IF (a downloaded repodata/* file doesn't match the repomd.xml checksum
    OR a downloaded RPM doesn't match the expected checksum)
   AND "X-Cache: HIT from" was in its HTTP header
THEN download it again with URLGrabber option: http_headers =
(('Pragma', 'no-cache')

This should solve the case where RPM files legitimately change contents
without changing filenames, like RPM signing.  This also correctly does
NOT trigger additional downloads upon other errors like corrupted files.

Squid Configuration Suggestion
==============================
collapsed_forwarding
This option is not default, but pretty useful for proxy servers of our
type.  This option makes multiple clients asking for the same file not
yet in the server's cache to wait on the same origin download connection
instead of spawning more downloads of the same thing.

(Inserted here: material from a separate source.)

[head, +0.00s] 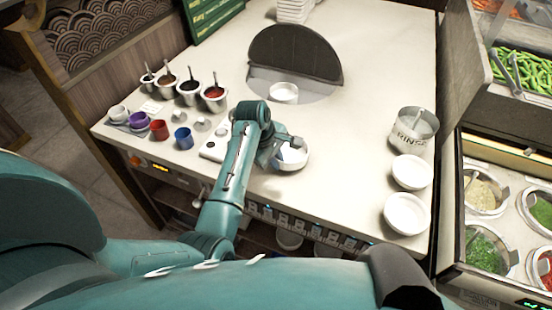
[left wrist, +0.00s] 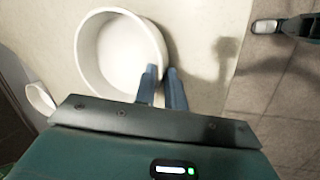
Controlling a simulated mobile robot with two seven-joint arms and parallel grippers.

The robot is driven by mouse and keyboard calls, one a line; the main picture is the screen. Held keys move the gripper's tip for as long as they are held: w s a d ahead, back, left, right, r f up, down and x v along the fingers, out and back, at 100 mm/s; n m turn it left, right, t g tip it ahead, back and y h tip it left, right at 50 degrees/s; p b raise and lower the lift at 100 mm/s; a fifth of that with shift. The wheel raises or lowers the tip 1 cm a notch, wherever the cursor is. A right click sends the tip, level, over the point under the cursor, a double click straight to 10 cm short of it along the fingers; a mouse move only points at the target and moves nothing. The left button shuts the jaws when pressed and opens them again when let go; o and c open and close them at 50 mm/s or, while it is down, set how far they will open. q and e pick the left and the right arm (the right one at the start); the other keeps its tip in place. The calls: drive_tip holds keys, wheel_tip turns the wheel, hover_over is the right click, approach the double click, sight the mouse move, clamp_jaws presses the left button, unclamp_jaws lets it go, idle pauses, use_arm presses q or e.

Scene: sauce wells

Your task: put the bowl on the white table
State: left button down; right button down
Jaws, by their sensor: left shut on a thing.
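A white bowl (head: 293,160) is at the front middle of the white table (head: 345,185). My right gripper is not in view.
Two white bowls (head: 407,213) stand near the right edge, below a metal RINSE pot (head: 414,125). Another bowl (head: 284,92) sits in the round opening under a dark raised lid (head: 295,52). Sauce pots (head: 214,97) and small cups (head: 183,138) fill the left. The table right of centre is clear.

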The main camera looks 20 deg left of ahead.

Upstream Squid on Adapting Squid's Storage Engine
=================================================
<hno> Squid currently has an abstract index keyed on integers which
makes this hard to implement, but we are planning to break that out from
Squid allowing the cache to structure itself in whatever manner, with
one possible approach to use store the URLs as-is in the filesystem
(within certain bounds)
<hno> Apache do not have this same abstract internal layer, and writing
a mod_disk_cache replacement which keeps a mirror type file structure
should be pretty easy thing to do.
<adri> Its at least on my draft squid-2 roadmap for ~6 months from now
<adri> Since its going to be important for people running squid in
environments where high number sof lookups for large objects isn't
required, but they want to cache gigabytes/terabytes of $LARGE objects
<adri> without having huge amounts of RAM involved

So unfortunately squid currently cannot be adapted to be the perfect
InstantMirror, but we might be able to achieve it quickly by adapting
Apache's mod_disk_cache.  Anybody touched this part of Apache before?